After this, I made the short walk along High Street to the Bear where veteran blues quartet, The Salopian Dudes were becoming irked by the presence of a somewhat worse-for-wear lady, intent on interrupting their interpretations of Muddy Waters and BB King standards. After witnessing her increasingly outrageous antics over a pint of Salopian Shropshire Gold (3.8%), I headed back to our guest house via the GBG-listed, King’s Head on Whitburn Street. This 16th century coaching inn is very much a place to enjoy a meal although it does have a comfortable bar area in which to sample real ales such as King’s Escape (4.2%), a blonde beer from the town’s Bridgnorth Brewing Company.
Another strong contender for best pub in the town must surely be the Railwayman’s Arms at the town’s Severn Valley Railway Station at which you can catch a steam train to Bewdley and Kidderminster which are an hour or so away. The quality of the beer here was excellent and the pub was doing good business when we visited on Wednesday evening. Eight real ales (including Abbeydale Moonshine) and two Jack Ratt ciders were available from which I chose Hobson’s Town Crier (4.5%).

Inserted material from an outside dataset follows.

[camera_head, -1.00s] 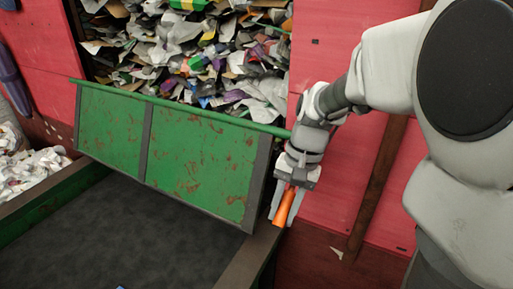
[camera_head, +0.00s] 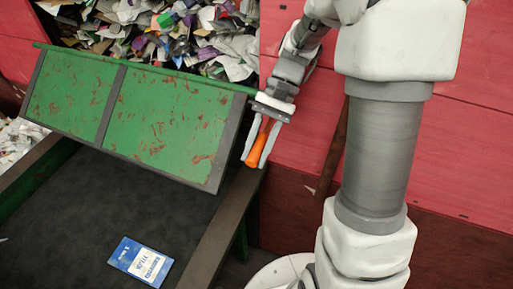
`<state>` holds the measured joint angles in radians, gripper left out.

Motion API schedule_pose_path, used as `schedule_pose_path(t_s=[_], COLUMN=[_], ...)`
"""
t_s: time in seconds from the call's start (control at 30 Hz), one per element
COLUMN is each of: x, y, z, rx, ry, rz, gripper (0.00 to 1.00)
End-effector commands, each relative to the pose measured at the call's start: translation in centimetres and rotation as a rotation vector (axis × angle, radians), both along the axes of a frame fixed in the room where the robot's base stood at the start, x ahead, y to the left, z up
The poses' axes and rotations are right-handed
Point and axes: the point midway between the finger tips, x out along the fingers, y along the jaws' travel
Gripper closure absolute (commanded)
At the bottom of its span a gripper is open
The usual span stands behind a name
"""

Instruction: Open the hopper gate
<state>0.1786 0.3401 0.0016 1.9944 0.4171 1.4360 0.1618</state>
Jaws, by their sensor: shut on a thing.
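The hopper gate (camera_head: 158,122) is a scratched green metal panel with dark ribs, hinged along a green bar at its top. It hangs slanted at the mouth of the hopper, its lower edge out over the belt. An orange handle (camera_head: 257,149) is at the gate's right side. My gripper (camera_head: 258,157) is shut on this handle, one pale finger on each side of it. The fingers hide part of the handle, and I cannot see how it joins the gate.
Mixed paper and plastic waste (camera_head: 160,32) fills the hopper behind the gate. A blue and white packet (camera_head: 140,262) lies on the dark belt (camera_head: 70,220). The belt's side rail (camera_head: 222,222) runs below my gripper. Red wall panels (camera_head: 440,170) stand behind my arm.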

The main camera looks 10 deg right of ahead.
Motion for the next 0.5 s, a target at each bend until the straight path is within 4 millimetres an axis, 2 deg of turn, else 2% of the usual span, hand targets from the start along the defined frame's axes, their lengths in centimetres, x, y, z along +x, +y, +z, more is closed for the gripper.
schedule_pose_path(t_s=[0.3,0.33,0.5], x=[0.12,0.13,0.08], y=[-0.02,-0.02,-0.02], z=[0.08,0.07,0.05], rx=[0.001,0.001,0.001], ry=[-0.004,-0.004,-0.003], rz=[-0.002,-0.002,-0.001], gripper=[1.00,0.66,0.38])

On our final night in Bridgnorth, we visited the remaining GBG-listed pubs in the High Town, beginning with the Golden Lion on High Street, a traditional two-roomed former Mitchell & Butler’s outlet. Pale Rider was once again available on the bar along with beers from Hobson’s, Wye Valley and the Three Tuns brewery in nearby Bishop’s Castle. The chosen beer here was XXX Pale (4.3%) from Three Tuns. After calling briefly at Banks-owned Shakespeare, we moved quickly along on West Castle Street, to the Old Castle, a popular all-rounder serving bar food, with a games room at the rear and a friendly bar area serving four real ales including Hobson’s (them again!) Town Crier (4.5%). The final pub of the night, and indeed the week was the White Lion, just along from the Castle and home to the Hop and Stagger brewery. Needless to say, Hop and Stagger beer was available in the form of Tangerine Dream (3.8%).
We really enjoyed our time in Bridgnorth. From a pubs and beer perspective, I can’t recall many towns of it’s size with quite so many good pubs serving real ale. And at just over two hour’s drive from Sheffield, Bridgnorth is well worth seeking out.